The American teenager, who said she’d envisioned such a spill before arriving here to best-prepare for that possibility, somehow not only regained her balance but her pace and the rhythm crucial for maneuvering swiftly through the series of gates.

“That was scary,” she said. “I thought I was going off the course.”

Seconds later, crouched low over skis, Shiffrin sailed over the finish line to become, at 18, the youngest slalom winner in Olympic history.

Ironically, her hair-raising victory came at the expense of her skiing idol. Austria’s Marlies Schild, whose 35 World Cup slalom wins are the most in history, held the two-run lead until Shiffrin’s second trip down the Rosa Khutor Alpine Center course.

Schild, 32, took the silver medal and her countrywoman, Kathrin Zettel, the bronze in the final women’s Alpine event of these 2014 Winter Olympics.

“I didn’t lose the gold medal,” said Schild. “I won silver in the second run. My dream died in the first run down.”

With her win, the precocious Shiffrin, who has cousins in Malone, put herself in position to come to the 2018 Games in South Korea as one of the American ski team’s best-known names.

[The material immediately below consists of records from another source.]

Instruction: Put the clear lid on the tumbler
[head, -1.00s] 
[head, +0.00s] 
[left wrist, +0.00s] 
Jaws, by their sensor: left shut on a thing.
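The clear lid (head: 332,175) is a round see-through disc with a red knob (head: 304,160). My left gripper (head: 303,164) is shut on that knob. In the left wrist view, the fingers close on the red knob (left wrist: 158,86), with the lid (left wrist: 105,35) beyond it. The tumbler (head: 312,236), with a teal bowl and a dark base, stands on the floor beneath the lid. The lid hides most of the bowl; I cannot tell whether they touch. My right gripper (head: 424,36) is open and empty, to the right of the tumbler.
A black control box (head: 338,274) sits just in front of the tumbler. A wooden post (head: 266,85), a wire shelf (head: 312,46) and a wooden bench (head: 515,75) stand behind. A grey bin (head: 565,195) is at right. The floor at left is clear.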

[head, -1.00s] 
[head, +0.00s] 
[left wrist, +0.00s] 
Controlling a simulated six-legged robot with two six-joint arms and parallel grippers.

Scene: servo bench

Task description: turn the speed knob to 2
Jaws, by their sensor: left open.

The Coloradan, who became the youngest skier to win a World Championship ship in 2013 and led the World Cup standings in the event this season, lost time in the near-fall. But the 0.49-second lead she had on the field after the morning run gave her plenty of cushion.

Her combined time of 1:44.54 was 0.53 ahead of Schild’s, 0.81 in front of Zettel.

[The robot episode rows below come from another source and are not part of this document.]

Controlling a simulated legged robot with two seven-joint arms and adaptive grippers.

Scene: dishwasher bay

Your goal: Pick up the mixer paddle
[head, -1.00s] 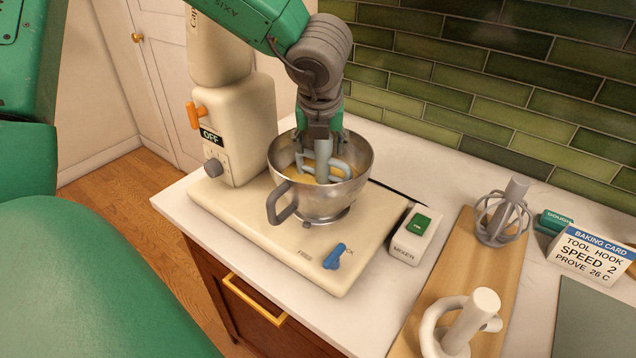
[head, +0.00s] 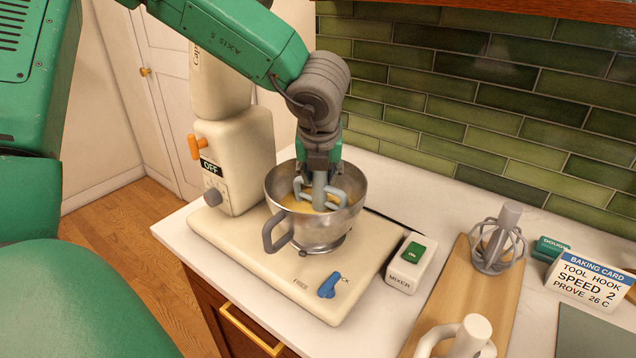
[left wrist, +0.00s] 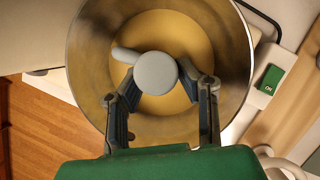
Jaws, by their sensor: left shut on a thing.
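The mixer paddle (head: 320,193) is grey-blue and stands with its shaft up in the steel mixing bowl (head: 281,214), its lower end in yellow batter. My left gripper (head: 319,170) points down into the bowl and is shut on the paddle's shaft, whose upper part it hides in the head view. In the left wrist view, the round shaft end (left wrist: 155,73) shows between the two fingers (left wrist: 160,92), with one paddle arm at its left. The batter hides the paddle's lowest part. My right gripper is not in view.
The bowl stands on the cream mixer base (head: 255,262), with the mixer column (head: 240,170) close at left. A switch box (head: 411,262) is at right. A baking card (head: 590,277) is farther right.

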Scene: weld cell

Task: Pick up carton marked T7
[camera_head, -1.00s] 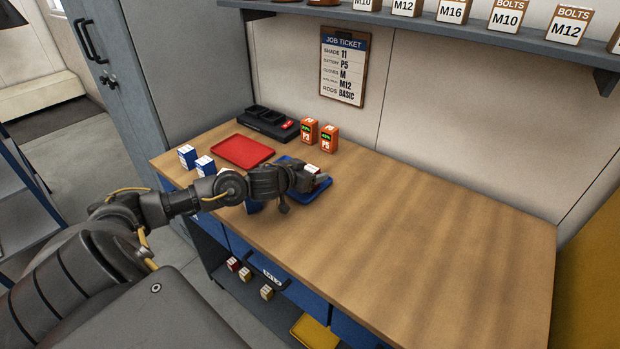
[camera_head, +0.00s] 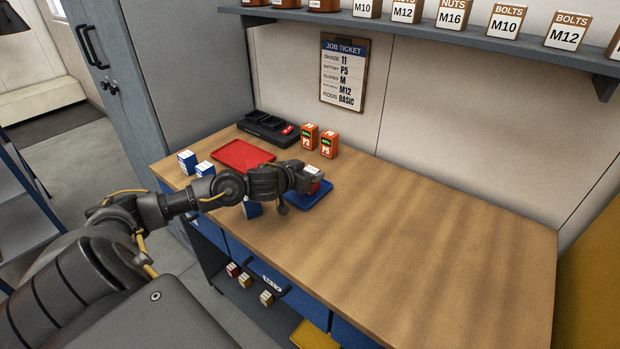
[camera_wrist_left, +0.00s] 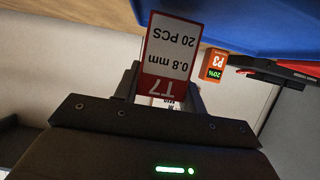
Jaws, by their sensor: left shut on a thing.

“That (the near-fall) was a pretty crazy moment there,” said Shiffrin, who came down with a head cold two days before the race. “I was like, ‘I’m not going to make it. I’m not going to make it.’ I threw on a hockey stop right there. That was a little bit tough. It scared me half to death.”

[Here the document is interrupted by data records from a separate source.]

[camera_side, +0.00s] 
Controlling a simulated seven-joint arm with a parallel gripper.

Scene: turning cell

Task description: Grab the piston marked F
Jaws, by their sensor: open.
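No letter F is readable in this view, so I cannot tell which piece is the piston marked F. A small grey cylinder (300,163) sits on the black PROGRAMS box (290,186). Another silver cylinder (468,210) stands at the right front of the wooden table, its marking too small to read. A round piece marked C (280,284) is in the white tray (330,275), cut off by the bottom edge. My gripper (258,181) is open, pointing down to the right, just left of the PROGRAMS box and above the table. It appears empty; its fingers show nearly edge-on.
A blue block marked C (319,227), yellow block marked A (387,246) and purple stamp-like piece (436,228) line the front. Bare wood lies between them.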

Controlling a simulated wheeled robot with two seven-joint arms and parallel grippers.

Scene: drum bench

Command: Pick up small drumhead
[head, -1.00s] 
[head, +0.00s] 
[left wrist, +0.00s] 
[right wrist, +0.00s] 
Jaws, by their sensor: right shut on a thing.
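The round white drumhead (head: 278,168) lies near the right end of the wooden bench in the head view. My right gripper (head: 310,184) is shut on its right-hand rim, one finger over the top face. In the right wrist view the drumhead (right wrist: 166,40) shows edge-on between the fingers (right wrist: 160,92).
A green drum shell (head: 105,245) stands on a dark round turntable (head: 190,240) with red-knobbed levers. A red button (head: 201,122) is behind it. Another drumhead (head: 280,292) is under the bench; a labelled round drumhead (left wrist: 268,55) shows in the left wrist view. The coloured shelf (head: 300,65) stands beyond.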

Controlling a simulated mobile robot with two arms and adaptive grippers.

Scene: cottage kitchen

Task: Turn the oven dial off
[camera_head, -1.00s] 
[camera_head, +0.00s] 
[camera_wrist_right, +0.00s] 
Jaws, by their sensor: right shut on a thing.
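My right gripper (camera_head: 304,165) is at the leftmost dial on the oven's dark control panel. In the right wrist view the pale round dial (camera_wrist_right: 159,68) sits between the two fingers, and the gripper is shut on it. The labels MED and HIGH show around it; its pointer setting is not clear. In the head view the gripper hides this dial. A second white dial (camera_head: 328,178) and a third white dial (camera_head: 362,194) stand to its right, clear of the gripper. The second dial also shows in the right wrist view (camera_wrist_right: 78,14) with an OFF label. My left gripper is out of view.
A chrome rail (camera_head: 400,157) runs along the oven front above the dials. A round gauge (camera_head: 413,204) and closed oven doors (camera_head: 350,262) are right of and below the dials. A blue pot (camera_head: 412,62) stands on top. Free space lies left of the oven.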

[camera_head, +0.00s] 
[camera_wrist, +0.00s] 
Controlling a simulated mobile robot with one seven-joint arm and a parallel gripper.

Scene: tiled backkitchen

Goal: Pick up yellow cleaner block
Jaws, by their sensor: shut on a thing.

By winning her pet event, Shiffrin also became the first U.S. gold medal-winner in the slalom since Barbara Cochran in 1972.

Before the race, the extremely confident teenager had counseled her coach not to worry.

“I’m going to win this thing,” she told Pfeifer. “I’m going to do the same thing Ted Ligety (the giant slalom gold-medalist)Shi did. I’m the world champion and I’m going to do it.”

She was true to her word in the morning run, her time of 52.62 providing her with a sizable lead over her most dangerous competitions.

Skiing just before the winner on a rare cold night in the Caucasus, veterans Maria Hoefl-Reisch and Tina Maze couldn’t get it going during their final run.

Shiffrin was 1.34 seconds up on then-leader Schild when, to the sound of clanging cowbells, horns and screams, she jumped out of the chute-like gate.

Rocking back and forth rhythmically, as if she were engaged in a twist contest, Shiffrin looked in full-control early.

“I felt like I was really charging out of the start and had a good speed going,” she said. “That always makes me feel more comfortable on my feet. I thought the most fun part of the course was coming up, five gates really tight. You’re basically wiggling your feet back and forth. It’s really fun.”

That reverie was interrupted midway down when she caught the edge and her leg shot up.

“It was a crazy moment,” she said.

Before that run, her mother, an ex-ski racer, had told her to relax.

“I told her, ‘You don’t have to be 100 percent but don’t make any big mistakes,’ “ said Ellen Shiffrin. “Fortunately, she regrouped so well.”

In the typically chaotic aftermath of an Olympic event, Shiffrin appeared calmer than her mother, her coach and virtually everyone else.

“This is why we’re all here, isn’t it?” she said. “I wish I could have an American flag on my back at every World Cup race because that’s an amazing feeling to know you’re representing not just yourself or your team or your family but your entire country.”